Short exercise
All entries must be repeated exactly; do not include the pictures.

________

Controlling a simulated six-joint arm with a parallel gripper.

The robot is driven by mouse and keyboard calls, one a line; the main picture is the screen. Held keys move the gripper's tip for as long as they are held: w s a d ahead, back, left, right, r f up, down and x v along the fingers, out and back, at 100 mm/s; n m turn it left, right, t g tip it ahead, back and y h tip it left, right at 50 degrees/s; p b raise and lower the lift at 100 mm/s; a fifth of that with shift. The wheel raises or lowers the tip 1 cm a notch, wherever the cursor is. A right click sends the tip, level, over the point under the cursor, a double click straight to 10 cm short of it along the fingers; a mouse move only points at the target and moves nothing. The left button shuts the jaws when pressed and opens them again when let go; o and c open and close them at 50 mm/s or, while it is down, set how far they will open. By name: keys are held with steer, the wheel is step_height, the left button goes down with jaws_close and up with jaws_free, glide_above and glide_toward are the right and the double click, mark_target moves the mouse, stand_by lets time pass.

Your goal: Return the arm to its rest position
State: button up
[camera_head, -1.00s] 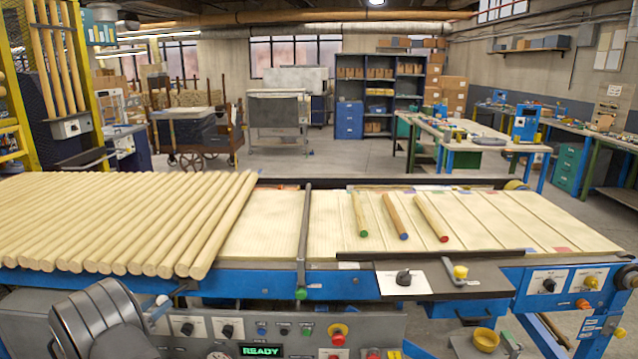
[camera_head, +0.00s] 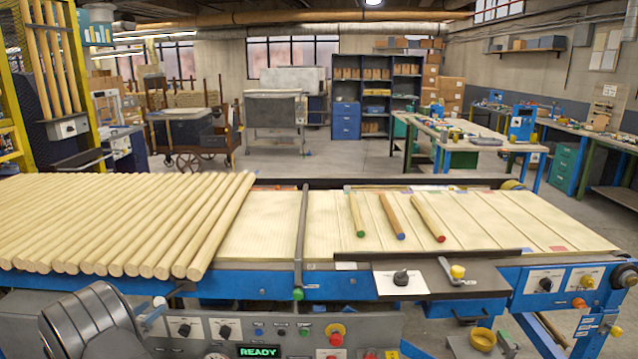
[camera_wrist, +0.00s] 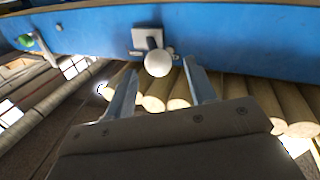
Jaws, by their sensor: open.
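My gripper (camera_wrist: 158,68) shows in the wrist view with its two metal fingers spread apart and nothing held between them. Beyond the fingers is a round white knob (camera_wrist: 158,63) on a blue panel (camera_wrist: 80,35); I cannot tell how far away it is. Ends of wooden rods (camera_wrist: 178,98) show behind and beside the fingers. In the head view only a grey rounded part of my arm (camera_head: 90,320) shows, at the lower left in front of the control panel. My gripper is out of sight there.
Many rods (camera_head: 120,220) lie side by side on the left of the line. A green-ended rod (camera_head: 357,215), a blue-ended rod (camera_head: 392,217) and a red-ended rod (camera_head: 428,218) lie apart on the slatted bed. A dark bar (camera_head: 301,235) crosses between. The panel display (camera_head: 262,351) reads READY.

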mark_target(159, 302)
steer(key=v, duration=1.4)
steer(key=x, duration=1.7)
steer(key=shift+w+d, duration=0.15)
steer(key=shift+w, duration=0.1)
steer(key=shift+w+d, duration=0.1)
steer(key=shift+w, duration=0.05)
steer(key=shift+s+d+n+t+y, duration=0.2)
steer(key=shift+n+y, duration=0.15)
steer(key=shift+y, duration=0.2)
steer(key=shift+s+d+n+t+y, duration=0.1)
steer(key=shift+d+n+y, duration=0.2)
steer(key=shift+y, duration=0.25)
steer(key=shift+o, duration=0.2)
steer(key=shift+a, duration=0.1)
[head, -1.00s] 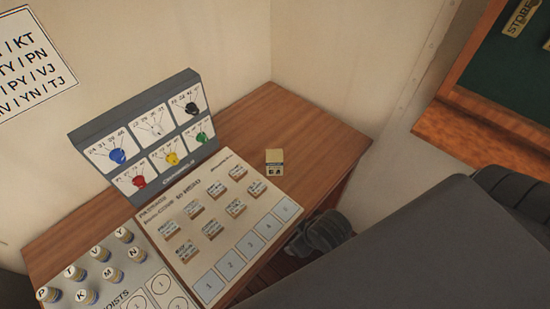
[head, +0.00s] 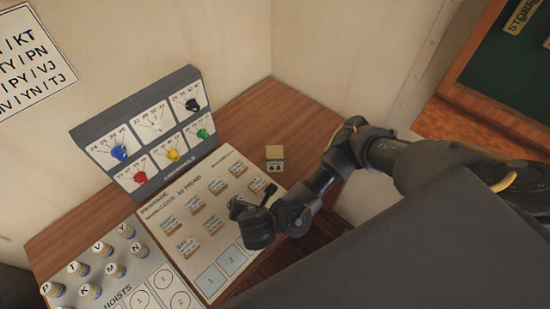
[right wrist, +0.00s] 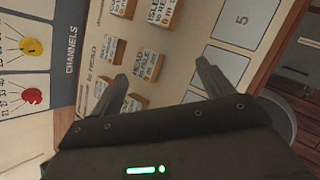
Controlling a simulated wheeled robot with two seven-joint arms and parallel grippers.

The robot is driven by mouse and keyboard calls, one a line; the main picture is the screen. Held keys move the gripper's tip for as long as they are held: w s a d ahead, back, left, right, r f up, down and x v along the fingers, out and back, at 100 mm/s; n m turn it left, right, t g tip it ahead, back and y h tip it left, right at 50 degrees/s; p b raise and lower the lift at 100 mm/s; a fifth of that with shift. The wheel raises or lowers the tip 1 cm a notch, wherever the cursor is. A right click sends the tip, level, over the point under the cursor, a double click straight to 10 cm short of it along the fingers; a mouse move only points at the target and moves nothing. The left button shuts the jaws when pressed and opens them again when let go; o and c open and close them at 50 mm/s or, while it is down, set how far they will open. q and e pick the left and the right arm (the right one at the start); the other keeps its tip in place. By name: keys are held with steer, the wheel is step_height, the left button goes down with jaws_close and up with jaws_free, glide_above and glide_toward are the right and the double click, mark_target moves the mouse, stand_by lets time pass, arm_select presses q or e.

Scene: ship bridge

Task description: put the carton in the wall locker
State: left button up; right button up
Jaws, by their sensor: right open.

________

Full answer
Controlling a simulated six-joint arm with a parallel gripper.

The robot is driven by mouse and keyboard calls, one a line; the main picture is the screen. Held keys move the gripper's tip for as long as they are held: w s a d ahead, back, left, right, r f up, down and x v along the fingers, out and back, at 100 mm/s; n m turn it left, right, t g tip it ahead, back and y h tip it left, right at 50 degrees/s; p b raise and lower the lift at 100 mm/s; a fifth of that with shift. The wheel raises or lowers the tip 1 cm a notch, wherever the cursor is. A right click sends the tip, level, over the point under the cursor, a double click straight to 10 cm short of it along the fingers; a mouse move only points at the target and moves nothing. The left button shuts the jaws when pressed and opens them again when let go; o and c open and close them at 50 mm/s or, while it is down, set how far they will open. By name: keys are held with steer, the wheel is step_height, the left button goes down with jaws_close and up with jaws_free, glide_above and glide_toward are the right and the double click, mark_target moves the mouse, stand_by lets time pass.

Your goal: Return the arm to its rest position
State: button up
[camera_head, -1.00s] 
[camera_head, +0.00s] 
[camera_wrist, +0.00s] 
Jaws, by their sensor: open.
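My gripper (camera_wrist: 158,68) shows in the wrist view with its two metal fingers spread apart and nothing held between them. Beyond the fingers is a round white knob (camera_wrist: 158,63) on a blue panel (camera_wrist: 80,35); I cannot tell how far away it is. Ends of wooden rods (camera_wrist: 178,98) show behind and beside the fingers. In the head view only a grey rounded part of my arm (camera_head: 90,320) shows, at the lower left in front of the control panel. My gripper is out of sight there.
Many rods (camera_head: 120,220) lie side by side on the left of the line. A green-ended rod (camera_head: 357,215), a blue-ended rod (camera_head: 392,217) and a red-ended rod (camera_head: 428,218) lie apart on the slatted bed. A dark bar (camera_head: 301,235) crosses between. The panel display (camera_head: 262,351) reads READY.

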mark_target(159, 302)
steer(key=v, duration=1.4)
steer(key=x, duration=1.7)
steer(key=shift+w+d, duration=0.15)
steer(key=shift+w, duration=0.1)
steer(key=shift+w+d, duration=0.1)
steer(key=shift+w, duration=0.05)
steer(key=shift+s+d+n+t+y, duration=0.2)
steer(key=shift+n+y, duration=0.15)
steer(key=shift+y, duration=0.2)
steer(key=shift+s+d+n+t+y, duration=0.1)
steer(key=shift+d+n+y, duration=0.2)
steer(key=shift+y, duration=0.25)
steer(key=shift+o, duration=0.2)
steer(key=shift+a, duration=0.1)
[head, -1.00s] 
[head, +0.00s] 
[right wrist, +0.00s] 
Controlling a simulated wheeled robot with two seven-joint arms and parallel grippers.

The robot is driven by mouse and keyboard calls, one a line; the main picture is the screen. Held keys move the gripper's tip for as long as they are held: w s a d ahead, back, left, right, r f up, down and x v along the fingers, out and back, at 100 mm/s; n m turn it left, right, t g tip it ahead, back and y h tip it left, right at 50 degrees/s; p b raise and lower the lift at 100 mm/s; a fifth of that with shift. The wheel raises or lowers the tip 1 cm a notch, wherever the cursor is. A right click sends the tip, level, over the point under the cursor, a double click straight to 10 cm short of it along the fingers; a mouse move only points at the target and moves nothing. The left button shuts the jaws when pressed and opens them again when let go; o and c open and close them at 50 mm/s or, while it is down, set how far they will open. q and e pick the left and the right arm (the right one at the start); the other keeps its tip in place. By name: keys are held with steer, the wheel is step_height, the left button goes down with jaws_close and up with jaws_free, glide_above and glide_toward are the right and the double click, mark_target moves the mouse, stand_by lets time pass, arm_select presses q or e.

Scene: ship bridge

Task description: put the carton in the wall locker
State: left button up; right button up
Jaws, by their sensor: right open.

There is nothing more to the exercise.